I take them to school, give the baby a bottle and come home to a mountain of laundry and a small furniture business to run. I do it with encouragement from my two best friends who cheer for the boys and me daily. I do it knowing that I can’t work outside the home, not in this season of my life at least, so I’ve had to get creative with ways to keep the lights on. I work on furniture while the baby takes a nap and tell myself through the splinters, the lifting, the physical exhaustion that comes from restoring old, heavy cast-offs someone’s grandma left them, only to end up being sold for $5 at a yard sale, that it won’t always be this hard.
I wake the baby, feed him a late lunch and get the big boys from school. I do it knowing that in two hours we have a meeting to go to and I dread trying to keep the baby happy so the big boys can focus on “their thing.” I do it knowing Cub Scouts and soccer and STEM club make the boys so excited. I cook an early dinner, cross my fingers they eat, load up the car, get to the church for Scouts, and push the screaming baby back and forth in his stroller. I ask my eight-year-old to take him for a minute and maybe push him up and down the hall where I can still see them. He is so much of how I do it. I watch him, my always helper, trying so hard to be the man of the house at eight and my heart breaks for the responsibility he feels even though I tell him over and over again I can handle it all. He asks me sometimes if I get lonely. I lie and tell him of course not.
I tell the lie because he doesn’t need to know that sometimes after everyone is asleep, I sit on the porch and listen to “Harvest Moon” on a loop and wonder who to blame for my life careening off the tracks I thought it would stay firmly on: my dad? Disney movies? The quarterback who broke my heart in high school? I usually settle on the fact that I’m laying squarely in the bed I made with my own impulsive and foolish choices. I do it because honesty with myself will help me grow.

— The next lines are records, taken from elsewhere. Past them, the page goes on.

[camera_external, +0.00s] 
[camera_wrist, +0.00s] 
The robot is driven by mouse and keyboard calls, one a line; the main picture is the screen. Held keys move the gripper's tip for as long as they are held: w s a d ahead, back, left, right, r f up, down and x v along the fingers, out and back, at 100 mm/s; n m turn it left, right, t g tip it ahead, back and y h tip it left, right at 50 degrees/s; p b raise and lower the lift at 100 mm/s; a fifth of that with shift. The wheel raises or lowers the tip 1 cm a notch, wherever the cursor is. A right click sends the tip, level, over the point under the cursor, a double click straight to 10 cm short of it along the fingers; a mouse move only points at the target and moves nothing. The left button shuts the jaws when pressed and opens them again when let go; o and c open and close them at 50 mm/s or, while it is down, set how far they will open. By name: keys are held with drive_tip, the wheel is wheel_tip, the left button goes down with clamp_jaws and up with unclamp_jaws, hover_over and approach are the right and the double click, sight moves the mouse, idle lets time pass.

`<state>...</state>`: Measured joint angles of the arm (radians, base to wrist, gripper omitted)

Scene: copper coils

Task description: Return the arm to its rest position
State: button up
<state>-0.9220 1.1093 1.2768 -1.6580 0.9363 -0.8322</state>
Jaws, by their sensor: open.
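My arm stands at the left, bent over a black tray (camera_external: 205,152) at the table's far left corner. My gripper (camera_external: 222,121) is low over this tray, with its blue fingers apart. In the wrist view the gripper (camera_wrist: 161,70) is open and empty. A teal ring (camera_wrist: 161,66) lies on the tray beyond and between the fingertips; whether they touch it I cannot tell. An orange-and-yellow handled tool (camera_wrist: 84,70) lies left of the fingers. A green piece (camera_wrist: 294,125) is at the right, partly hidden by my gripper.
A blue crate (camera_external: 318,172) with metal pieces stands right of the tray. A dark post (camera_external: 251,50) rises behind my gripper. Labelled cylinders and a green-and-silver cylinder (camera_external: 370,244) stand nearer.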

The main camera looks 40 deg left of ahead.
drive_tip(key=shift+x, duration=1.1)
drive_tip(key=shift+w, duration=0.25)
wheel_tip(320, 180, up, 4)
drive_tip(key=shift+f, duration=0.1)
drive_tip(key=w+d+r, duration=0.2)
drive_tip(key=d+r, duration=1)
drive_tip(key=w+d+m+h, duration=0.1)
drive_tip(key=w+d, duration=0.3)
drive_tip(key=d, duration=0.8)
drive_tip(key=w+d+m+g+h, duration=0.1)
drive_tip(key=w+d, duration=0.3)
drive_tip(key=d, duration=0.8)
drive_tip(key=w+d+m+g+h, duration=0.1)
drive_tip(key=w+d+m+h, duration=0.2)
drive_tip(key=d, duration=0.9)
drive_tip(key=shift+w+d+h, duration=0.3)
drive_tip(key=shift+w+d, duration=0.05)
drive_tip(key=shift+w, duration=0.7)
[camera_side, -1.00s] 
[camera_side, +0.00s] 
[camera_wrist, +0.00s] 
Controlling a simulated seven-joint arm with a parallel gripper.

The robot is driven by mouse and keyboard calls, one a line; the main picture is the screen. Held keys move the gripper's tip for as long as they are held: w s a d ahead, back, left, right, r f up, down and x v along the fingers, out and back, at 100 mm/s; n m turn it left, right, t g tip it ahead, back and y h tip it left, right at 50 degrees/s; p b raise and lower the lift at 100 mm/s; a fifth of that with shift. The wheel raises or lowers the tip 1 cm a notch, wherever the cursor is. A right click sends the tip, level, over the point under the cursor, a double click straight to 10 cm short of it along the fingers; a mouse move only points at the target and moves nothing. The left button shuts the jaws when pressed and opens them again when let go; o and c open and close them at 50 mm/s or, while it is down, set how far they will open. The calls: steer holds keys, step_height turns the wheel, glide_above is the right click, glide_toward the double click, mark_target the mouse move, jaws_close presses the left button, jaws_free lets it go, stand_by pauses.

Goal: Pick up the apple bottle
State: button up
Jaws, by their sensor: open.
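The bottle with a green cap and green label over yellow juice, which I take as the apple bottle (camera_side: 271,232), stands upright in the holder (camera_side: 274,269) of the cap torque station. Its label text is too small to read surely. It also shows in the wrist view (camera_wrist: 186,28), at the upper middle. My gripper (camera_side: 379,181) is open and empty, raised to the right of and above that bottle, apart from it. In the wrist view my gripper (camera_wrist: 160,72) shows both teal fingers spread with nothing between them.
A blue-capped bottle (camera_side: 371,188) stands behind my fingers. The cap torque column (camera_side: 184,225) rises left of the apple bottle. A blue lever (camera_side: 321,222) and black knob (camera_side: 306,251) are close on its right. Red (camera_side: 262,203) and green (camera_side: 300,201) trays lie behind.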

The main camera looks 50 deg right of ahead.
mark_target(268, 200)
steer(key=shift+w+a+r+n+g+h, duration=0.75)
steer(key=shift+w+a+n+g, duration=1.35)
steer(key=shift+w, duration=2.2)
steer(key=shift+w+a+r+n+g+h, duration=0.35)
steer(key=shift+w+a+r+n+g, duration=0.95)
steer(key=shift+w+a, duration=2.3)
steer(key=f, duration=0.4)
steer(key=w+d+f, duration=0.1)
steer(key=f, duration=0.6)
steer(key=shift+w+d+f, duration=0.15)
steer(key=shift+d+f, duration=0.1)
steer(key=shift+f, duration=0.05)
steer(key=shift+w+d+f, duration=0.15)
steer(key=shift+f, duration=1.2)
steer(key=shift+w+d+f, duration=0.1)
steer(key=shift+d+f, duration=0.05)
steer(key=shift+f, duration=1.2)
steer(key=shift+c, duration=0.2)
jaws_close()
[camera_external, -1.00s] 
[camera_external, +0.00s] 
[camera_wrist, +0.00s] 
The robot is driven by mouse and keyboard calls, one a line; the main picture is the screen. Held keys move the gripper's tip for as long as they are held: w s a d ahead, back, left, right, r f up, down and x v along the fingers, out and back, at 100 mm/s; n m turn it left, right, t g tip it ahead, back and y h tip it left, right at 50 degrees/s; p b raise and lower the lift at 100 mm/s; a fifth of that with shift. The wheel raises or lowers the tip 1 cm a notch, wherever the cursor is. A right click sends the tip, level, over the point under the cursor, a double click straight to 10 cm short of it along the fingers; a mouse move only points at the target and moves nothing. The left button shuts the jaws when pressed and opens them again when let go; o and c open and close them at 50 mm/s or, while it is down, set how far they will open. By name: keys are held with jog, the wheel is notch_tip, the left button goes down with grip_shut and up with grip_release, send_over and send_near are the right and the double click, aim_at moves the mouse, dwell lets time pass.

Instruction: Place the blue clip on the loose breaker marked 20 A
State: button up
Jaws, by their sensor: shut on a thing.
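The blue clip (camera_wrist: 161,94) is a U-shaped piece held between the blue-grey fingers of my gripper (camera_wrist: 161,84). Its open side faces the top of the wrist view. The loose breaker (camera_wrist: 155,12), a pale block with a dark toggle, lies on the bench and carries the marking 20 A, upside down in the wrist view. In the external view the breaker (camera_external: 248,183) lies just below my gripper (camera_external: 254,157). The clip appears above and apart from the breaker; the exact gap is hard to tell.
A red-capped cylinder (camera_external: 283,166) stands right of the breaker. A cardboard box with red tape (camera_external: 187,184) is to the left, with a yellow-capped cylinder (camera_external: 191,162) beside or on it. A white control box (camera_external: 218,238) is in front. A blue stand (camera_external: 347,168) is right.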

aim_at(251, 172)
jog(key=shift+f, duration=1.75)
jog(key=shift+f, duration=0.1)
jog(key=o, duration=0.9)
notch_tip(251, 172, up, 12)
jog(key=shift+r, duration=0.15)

We do bedtime and I wonder if getting in the pool for a few hours after school counts as a bath. There are chemicals in it…and water… (also a frog but I’m not striving for perfection here) so I tell myself, “Sure it does!” and tuck everyone in. I tell the big boys ten things I love about them or noticed that were special about them that day. I do it because I want them to know that no matter what, I’m here and that I will continue to sacrifice everything in my life for the betterment of theirs, but mostly that they and their little brother are my most prized treasures in the world. “You’re their only reliable person in this whole world. You’re the only one who is always there for them,” I hear my Nana tell me. I wish I could talk to her again, but I know I can’t. I tell my six-year-old we will see each other in Heaven when he asks about her and his Pap. I do it because the thought of Heaven is comforting to us all, even if sometimes I wonder how Heaven and the afterlife really work…
With the kids in bed, maybe I’ll throw myself a pity party with Neil Young — the two of us being the only invited guests. Maybe I’ll fall asleep on the couch watching Netflix. Maybe I’ll talk to my girlfriends in our daily group message thread for a few hours, but I know one thing for sure: I’m not so different from the working mom, the mom with a terminally ill child, the mom who is married to her high school sweetheart. Yes, our circumstances may be different, but our “how I do it” is the same. We are all tired. We are all guilty that we were short or snappy or flat out rude to our kids at some point that day. We all replay the things we should have said or done. We all wonder what to make for dinner the next day or how to juggle an evening of running here and there.
I don’t exactly know how everyone else does it, but I do know I’m going to stop making that blanket statement to women, mothers especially, whose lives differ from mine.
At the end of the day, we all do it the best we can. That’s “how we do it.” Maybe we should pledge to stop saying “I don’t know how you do it,” and replace that empty, weird sentiment with something like “I see you, and I am in awe of how you _____.” We all have our own crap to sort out; wouldn’t it be nice to make others feel seen instead of pitied?